Tony Lord (Glen Murphy) finds himself in a whirlwind of a situation trying to find out answers, as he ventures to the nearest town and gets caught up with an Italian family. The father of the family, Francesco (Giovanni Capalbo) takes Tony under his wing and shows us how laid back the sunny Italian lifestyle can be, and of course everything that comes with being the father of a beautiful girl. It’s down to Tony to stop violent English boyfriend Terry (Christopher Hatherall) from taking Francesco’s daughter away and, most importantly, stop him from hurting her. Meanwhile, Tony is still trying to seek the answers as to why he is here in the first place. Through Terry and Margarita’s (Serena Iansiti) rocky relationship we are given flashbacks of Tony’s troubled and dysfunctional childhood. Growing up as the son of a notoriously tough London gangster (Ray Winstone) looks as if it had taken a toll on Tony and explains why he is so desperately trying to shield Margarita from Terry’s heated anger. As always, Winstone is solid in his bad-man role and really makes you hate his character in this one. Glen Murphy playing the agitated son also gives a great performance, translating the disorientating cuts we seen on screen through his facial expressions.

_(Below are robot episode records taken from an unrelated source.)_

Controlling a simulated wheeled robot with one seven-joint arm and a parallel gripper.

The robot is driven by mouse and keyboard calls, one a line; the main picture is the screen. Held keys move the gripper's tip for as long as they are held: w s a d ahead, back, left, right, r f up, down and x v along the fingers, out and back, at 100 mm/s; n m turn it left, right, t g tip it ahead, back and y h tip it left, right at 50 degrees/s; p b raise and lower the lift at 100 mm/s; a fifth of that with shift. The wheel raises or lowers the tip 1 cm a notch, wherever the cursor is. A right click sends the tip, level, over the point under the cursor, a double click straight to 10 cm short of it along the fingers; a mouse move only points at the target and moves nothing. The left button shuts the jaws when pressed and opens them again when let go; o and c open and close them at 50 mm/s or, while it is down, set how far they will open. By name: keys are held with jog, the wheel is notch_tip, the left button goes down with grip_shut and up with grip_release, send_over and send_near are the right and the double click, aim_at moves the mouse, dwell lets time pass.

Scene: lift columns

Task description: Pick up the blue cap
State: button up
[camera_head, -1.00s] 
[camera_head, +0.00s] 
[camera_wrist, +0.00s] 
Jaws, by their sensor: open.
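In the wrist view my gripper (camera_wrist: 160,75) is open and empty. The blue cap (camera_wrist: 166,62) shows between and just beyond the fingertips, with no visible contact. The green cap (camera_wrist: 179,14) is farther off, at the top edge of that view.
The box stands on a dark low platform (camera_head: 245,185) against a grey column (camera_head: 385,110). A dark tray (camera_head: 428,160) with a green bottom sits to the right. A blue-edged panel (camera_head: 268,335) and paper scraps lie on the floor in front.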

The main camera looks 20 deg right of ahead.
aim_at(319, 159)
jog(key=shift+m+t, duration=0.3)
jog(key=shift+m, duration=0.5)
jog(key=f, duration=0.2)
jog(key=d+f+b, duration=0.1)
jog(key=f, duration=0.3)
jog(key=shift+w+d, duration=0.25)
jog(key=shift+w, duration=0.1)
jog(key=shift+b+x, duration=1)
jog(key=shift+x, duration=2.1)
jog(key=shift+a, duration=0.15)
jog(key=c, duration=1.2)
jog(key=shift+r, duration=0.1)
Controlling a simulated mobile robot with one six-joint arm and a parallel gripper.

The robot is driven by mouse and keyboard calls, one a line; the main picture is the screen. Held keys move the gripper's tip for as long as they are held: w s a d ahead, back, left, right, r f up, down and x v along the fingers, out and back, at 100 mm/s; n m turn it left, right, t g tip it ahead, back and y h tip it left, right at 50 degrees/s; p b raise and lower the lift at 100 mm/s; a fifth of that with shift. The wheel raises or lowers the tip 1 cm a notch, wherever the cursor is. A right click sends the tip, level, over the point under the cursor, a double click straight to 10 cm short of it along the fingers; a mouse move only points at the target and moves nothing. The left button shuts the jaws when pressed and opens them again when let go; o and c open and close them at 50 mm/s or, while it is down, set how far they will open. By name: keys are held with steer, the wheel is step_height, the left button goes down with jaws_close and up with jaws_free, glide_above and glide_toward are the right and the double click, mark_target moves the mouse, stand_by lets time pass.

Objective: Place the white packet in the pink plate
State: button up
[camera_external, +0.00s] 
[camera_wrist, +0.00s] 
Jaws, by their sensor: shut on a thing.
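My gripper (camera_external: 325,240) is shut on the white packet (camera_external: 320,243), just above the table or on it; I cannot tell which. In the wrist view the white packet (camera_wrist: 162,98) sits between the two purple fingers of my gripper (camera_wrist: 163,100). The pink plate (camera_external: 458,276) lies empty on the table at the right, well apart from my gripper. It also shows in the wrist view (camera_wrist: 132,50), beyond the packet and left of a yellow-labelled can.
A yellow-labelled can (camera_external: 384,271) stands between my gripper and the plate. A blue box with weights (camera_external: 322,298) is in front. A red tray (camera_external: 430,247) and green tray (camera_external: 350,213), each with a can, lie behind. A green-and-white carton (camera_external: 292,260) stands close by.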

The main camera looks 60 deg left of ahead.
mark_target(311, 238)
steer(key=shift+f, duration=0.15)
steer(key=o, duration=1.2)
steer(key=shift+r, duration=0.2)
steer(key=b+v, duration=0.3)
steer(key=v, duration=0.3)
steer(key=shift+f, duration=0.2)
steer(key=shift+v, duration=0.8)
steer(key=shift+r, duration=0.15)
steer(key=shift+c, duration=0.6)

From what we see on the film’s poster (Winstone, with two guns in hand), not to mention the film’s slogan of, ‘In this city, crime is a family business’, one expects quite the London crime story. Fortunately, Antonio has provided us with something that raises the bar a little higher for such a genre, not just in technique but execution of storytelling.

With traditional Italian dancing and music, this picturesque view of life is taken away just as quickly as it was given to the main character. Just be aware of figuring this one out a good few days before Tony does. Lords of London has already won best film at both The Abbruzzo Film Festival and The New York Hell’s Kitchen Film Festival and appears to be one for the watch list.